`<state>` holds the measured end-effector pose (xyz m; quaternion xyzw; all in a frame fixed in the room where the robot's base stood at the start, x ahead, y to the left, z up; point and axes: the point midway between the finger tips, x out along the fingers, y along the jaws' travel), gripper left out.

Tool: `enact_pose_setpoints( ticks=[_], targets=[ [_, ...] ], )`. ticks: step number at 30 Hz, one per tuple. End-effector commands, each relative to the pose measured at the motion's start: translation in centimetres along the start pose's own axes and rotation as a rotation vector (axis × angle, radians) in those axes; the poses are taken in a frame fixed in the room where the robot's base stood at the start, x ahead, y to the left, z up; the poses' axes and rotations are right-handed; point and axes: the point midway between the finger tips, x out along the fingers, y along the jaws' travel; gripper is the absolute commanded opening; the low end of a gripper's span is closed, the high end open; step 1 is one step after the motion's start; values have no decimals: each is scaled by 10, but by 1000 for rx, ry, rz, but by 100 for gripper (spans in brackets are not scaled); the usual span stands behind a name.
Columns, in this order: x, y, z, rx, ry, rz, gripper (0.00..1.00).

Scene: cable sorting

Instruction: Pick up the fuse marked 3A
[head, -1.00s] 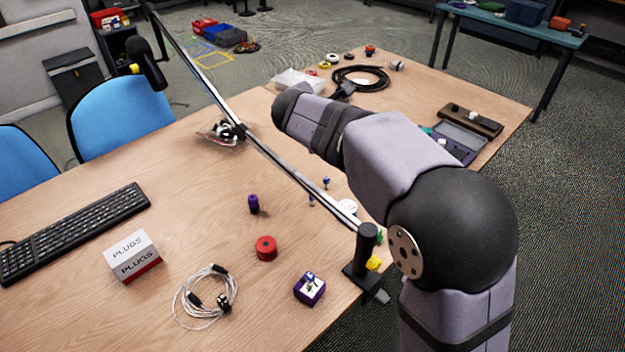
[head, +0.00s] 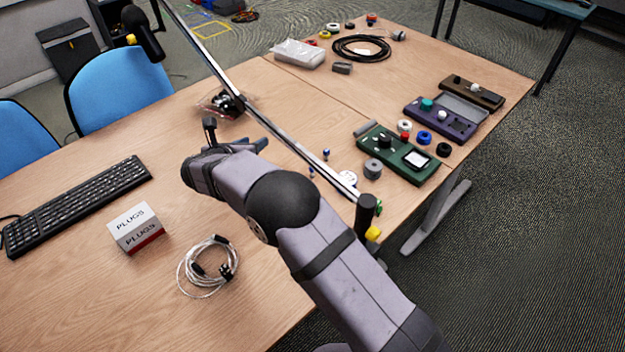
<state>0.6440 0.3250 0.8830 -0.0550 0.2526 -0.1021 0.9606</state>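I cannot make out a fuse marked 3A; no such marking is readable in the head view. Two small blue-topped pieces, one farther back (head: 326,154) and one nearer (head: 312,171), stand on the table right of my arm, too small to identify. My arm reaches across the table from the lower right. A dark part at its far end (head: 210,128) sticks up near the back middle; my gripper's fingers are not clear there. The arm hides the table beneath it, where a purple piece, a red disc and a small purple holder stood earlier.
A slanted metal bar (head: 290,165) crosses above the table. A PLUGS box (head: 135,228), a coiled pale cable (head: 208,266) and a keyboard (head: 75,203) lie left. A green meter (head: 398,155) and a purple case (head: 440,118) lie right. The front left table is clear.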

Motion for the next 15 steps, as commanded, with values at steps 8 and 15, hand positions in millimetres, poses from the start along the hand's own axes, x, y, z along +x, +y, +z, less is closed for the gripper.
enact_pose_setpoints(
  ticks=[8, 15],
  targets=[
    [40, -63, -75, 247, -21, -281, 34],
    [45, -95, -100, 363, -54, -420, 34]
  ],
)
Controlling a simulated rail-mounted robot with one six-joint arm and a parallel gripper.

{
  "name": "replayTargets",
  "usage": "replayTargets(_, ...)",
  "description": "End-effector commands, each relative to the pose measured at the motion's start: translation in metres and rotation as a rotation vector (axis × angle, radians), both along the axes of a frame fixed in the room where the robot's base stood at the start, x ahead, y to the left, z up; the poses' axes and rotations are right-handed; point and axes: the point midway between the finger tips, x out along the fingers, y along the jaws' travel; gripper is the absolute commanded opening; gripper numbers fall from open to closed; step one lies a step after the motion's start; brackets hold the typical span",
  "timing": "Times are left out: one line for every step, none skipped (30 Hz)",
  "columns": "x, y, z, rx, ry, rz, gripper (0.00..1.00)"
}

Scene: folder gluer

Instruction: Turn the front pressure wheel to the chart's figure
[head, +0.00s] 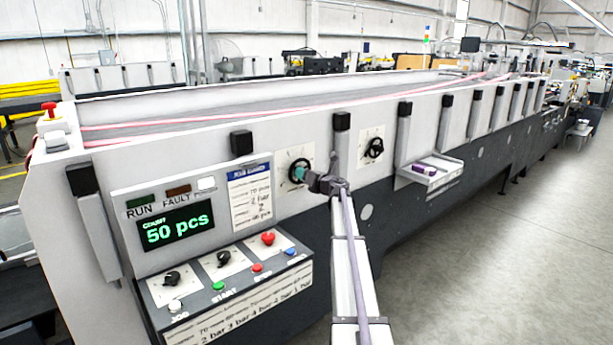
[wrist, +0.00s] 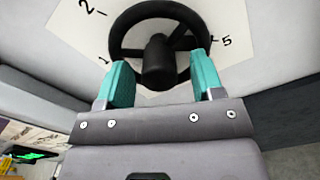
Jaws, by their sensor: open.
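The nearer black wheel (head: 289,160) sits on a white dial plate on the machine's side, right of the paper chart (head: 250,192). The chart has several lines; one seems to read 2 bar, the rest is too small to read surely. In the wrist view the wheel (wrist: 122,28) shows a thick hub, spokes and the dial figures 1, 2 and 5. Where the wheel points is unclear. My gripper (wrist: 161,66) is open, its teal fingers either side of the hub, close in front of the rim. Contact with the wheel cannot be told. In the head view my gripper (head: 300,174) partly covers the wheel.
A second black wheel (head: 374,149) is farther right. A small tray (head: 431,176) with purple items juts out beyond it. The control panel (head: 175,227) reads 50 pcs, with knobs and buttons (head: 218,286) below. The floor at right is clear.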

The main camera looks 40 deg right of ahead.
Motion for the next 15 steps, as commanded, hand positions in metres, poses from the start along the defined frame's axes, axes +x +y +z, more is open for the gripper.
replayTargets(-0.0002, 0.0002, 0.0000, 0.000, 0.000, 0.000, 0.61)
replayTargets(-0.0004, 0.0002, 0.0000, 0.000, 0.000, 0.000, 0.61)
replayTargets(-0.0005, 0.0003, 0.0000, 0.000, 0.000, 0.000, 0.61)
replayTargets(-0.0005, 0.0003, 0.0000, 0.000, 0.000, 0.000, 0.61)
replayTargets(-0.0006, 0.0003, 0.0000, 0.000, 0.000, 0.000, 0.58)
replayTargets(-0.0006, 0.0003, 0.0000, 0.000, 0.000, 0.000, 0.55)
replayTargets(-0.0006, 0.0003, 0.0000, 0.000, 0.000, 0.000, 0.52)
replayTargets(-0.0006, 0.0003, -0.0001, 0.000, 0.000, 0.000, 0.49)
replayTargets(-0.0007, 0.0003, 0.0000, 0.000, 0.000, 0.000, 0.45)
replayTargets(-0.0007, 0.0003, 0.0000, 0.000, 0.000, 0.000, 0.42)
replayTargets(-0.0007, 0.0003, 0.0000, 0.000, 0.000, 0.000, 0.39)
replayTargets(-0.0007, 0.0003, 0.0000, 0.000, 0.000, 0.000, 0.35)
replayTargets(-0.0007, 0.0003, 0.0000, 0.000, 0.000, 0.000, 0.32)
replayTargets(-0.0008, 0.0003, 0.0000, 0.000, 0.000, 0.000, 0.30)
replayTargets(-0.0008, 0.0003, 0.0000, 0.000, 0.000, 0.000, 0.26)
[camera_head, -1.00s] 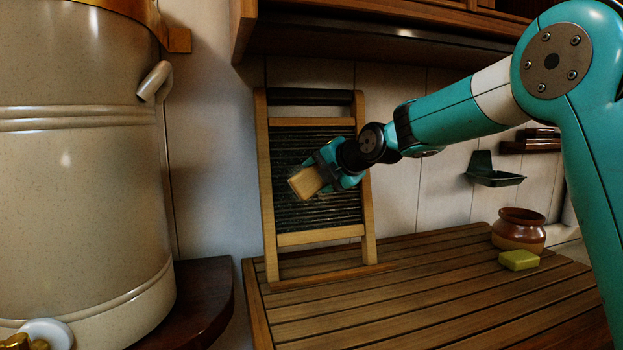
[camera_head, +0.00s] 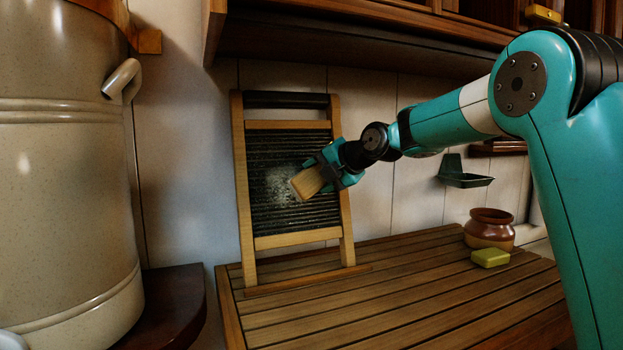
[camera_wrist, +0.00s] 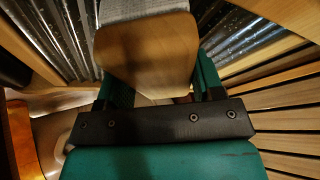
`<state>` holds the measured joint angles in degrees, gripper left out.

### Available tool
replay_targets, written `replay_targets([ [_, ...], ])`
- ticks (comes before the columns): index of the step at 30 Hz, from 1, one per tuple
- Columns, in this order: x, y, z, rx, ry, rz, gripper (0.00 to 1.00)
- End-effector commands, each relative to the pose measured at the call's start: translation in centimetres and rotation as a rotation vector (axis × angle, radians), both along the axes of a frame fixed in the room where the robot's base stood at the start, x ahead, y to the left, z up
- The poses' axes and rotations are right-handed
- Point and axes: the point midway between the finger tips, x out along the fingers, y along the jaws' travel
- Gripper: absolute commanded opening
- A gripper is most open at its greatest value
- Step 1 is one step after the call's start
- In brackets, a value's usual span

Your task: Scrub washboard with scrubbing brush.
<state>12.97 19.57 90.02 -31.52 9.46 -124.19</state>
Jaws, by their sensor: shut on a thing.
——————————
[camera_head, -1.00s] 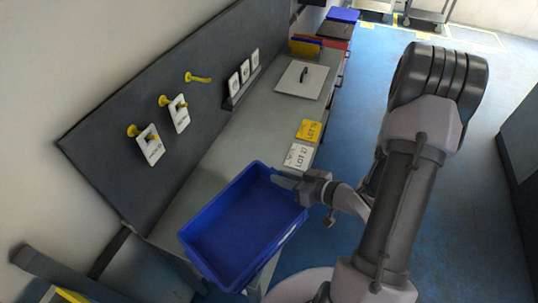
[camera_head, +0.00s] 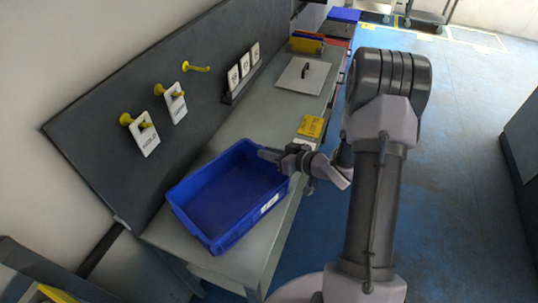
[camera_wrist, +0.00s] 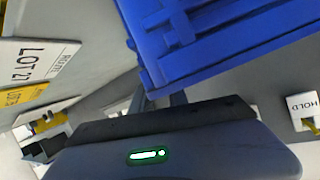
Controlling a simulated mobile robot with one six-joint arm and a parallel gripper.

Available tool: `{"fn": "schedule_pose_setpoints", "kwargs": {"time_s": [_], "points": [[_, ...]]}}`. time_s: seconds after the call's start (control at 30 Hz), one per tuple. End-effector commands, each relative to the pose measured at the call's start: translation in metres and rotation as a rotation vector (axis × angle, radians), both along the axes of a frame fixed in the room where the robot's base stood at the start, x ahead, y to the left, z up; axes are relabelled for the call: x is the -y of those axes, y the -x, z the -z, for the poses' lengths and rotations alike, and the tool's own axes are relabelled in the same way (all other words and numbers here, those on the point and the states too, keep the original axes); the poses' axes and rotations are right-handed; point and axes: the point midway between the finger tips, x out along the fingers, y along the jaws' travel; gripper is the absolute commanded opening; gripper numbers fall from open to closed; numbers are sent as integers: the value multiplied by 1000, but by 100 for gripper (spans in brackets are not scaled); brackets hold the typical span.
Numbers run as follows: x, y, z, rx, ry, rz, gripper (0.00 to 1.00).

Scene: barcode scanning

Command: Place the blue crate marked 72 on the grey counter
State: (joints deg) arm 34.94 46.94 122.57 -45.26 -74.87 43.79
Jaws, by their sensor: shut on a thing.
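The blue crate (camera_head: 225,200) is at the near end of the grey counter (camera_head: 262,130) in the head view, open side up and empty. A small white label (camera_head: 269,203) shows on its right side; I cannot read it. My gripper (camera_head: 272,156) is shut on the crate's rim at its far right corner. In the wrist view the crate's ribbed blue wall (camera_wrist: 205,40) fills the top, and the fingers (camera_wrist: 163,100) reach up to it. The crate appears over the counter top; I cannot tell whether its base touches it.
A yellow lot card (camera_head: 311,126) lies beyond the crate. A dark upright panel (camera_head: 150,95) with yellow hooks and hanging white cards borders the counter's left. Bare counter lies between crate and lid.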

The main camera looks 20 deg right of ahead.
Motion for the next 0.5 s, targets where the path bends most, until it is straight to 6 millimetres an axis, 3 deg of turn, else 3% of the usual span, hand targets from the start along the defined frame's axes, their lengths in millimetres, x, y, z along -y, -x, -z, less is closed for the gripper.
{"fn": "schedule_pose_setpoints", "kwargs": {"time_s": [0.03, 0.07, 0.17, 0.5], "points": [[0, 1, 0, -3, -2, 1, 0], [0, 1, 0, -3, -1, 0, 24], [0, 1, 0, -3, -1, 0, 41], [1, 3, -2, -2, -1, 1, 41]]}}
——————————
Above are records; repeat only the lines starting at the line with "Scene: barcode scanning" and ending at the line with "The main camera looks 20 deg right of ahead.", exactly as they appear, both included.

# [The solution]
Scene: barcode scanning

Command: Place the blue crate marked 72 on the grey counter
State: (joints deg) arm 34.94 46.94 122.57 -45.26 -74.87 43.79
Jaws, by their sensor: shut on a thing.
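The blue crate (camera_head: 225,200) is at the near end of the grey counter (camera_head: 262,130) in the head view, open side up and empty. A small white label (camera_head: 269,203) shows on its right side; I cannot read it. My gripper (camera_head: 272,156) is shut on the crate's rim at its far right corner. In the wrist view the crate's ribbed blue wall (camera_wrist: 205,40) fills the top, and the fingers (camera_wrist: 163,100) reach up to it. The crate appears over the counter top; I cannot tell whether its base touches it.
A yellow lot card (camera_head: 311,126) lies beyond the crate. A dark upright panel (camera_head: 150,95) with yellow hooks and hanging white cards borders the counter's left. Bare counter lies between crate and lid.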

The main camera looks 20 deg right of ahead.

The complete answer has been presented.